_Listing_:
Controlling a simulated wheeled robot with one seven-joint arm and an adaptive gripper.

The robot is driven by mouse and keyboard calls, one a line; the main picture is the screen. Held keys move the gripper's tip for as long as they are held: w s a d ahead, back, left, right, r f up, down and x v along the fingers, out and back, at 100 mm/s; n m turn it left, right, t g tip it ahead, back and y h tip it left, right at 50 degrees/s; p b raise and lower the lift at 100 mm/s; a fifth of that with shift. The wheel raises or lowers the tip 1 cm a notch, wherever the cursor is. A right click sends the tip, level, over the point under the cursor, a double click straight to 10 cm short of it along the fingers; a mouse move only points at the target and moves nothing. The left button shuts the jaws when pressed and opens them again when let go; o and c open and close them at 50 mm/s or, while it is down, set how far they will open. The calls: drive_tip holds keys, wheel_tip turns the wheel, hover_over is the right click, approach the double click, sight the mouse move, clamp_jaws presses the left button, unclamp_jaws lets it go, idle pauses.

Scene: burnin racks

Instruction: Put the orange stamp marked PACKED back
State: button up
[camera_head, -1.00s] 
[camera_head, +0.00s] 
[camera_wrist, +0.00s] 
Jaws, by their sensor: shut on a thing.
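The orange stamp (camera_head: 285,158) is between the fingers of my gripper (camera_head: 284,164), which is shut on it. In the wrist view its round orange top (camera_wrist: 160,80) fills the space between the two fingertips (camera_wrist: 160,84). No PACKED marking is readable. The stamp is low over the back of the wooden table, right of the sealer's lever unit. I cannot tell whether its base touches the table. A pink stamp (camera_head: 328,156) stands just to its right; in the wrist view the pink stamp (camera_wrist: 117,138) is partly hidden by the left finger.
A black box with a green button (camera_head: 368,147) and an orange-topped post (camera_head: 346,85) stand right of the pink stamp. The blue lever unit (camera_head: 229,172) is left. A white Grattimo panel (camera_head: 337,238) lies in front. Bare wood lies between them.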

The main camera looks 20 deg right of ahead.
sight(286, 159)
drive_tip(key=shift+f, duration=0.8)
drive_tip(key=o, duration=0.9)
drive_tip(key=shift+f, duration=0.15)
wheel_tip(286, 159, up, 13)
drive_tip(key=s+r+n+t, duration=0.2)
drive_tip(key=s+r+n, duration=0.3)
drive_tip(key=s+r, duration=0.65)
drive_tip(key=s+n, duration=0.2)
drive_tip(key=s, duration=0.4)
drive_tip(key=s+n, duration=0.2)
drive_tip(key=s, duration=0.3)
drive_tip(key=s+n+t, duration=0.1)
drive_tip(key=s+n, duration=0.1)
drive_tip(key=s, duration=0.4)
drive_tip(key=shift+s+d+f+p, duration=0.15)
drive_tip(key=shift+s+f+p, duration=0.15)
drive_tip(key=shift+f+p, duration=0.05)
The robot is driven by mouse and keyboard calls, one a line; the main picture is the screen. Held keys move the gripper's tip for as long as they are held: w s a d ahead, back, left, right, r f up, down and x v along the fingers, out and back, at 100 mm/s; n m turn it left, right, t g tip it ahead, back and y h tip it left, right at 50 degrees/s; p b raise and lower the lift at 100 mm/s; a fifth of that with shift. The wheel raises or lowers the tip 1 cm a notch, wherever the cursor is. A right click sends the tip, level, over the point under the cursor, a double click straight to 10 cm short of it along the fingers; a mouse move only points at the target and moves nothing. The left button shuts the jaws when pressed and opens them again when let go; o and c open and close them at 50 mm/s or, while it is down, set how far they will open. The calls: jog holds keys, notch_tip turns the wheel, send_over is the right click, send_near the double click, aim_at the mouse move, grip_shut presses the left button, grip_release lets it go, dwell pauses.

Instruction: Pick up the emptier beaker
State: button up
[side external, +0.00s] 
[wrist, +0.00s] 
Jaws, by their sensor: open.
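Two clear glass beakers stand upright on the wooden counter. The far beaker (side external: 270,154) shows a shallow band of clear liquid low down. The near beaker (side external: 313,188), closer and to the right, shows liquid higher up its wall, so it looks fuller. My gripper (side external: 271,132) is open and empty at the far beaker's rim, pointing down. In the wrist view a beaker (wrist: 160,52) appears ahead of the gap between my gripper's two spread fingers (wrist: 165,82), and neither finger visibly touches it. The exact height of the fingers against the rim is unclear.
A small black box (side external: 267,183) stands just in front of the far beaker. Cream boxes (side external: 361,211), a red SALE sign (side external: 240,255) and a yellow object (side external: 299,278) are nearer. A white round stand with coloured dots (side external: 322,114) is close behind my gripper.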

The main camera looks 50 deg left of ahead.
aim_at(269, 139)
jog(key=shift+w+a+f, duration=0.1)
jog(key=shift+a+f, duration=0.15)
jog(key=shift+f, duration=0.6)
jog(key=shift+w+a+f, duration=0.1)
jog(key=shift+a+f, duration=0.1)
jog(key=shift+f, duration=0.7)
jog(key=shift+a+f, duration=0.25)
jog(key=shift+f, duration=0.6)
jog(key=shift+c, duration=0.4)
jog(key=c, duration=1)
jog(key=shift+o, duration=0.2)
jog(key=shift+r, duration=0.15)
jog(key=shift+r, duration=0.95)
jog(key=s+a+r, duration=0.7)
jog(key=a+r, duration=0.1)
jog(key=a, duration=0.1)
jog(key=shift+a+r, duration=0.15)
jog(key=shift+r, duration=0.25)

_Directions_: Of all the entries above, repeat only the lines from the line that has "Instruction: Put the" to the line that has "[camera_wrist, +0.00s]", both lines included, exactly.

_Task result_:
Instruction: Put the orange stamp marked PACKED back
State: button up
[camera_head, -1.00s] 
[camera_head, +0.00s] 
[camera_wrist, +0.00s] 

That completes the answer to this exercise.